When Trump was still a candidate in the Republican primaries, a friend recommended I watch Roberto Minervini’s 2015 film Louisiana: The Other Side if I wanted to understand the kind of people who would vote for him. The film predates the populist moment, but is almost prophetic in how it depicts the kind of landscape—Trump Country—that started to dominate the news just after the film’s release.

Louisiana is about drug addicts and militias in the Deep South. It’s a world of trailers, bayous, prison, racism, heroin and guns. It’s lurid. There is tenderness, sort of—a couple in love; camaraderie within the militia—but it’s basically horrifying. It’s also, for all the accusations of exploitation leveled at it, absolutely essential viewing. Centuries of corruption—in the strongest sense of the word—have made much of America a shithole, and the few people left find meaning and survival using whatever fucked up means are left to them. It’s not pretty, but it’s real.

If documentary is to have a role to play in understanding populism, it will have a lot to do with this. Louisiana and Brexitannia both begin with close observation, conversation and even collaboration with people not often represented in documentary film, or in media generally.
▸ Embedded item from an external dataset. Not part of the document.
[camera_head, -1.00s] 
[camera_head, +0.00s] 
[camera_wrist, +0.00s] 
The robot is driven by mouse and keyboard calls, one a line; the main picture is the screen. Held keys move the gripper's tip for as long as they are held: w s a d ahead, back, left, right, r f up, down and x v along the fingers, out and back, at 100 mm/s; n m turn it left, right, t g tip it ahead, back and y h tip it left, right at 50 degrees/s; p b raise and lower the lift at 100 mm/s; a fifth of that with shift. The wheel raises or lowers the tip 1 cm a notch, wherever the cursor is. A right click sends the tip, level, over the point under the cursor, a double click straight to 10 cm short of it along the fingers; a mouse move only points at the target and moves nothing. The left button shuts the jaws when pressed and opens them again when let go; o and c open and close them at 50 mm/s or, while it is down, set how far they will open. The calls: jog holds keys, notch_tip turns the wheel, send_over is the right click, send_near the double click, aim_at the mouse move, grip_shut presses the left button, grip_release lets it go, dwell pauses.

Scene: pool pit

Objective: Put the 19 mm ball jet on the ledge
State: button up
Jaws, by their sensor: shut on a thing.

And both films develop the ideas and emotions that they discover there into provocative arguments about the state of politics today. They do not shy away from contradiction and complexity—they embrace it. Nor do they shy away from the people, many of whom they must hold in contempt. At the same time, history is always in the background. This is not empty provocation or exploitation: it is about fleshing out the history of the long decline of Western civilization. This is the shitty world we live in. There is nothing to gain from turning away from it. Figuring out how to fix it begins with facing up to it.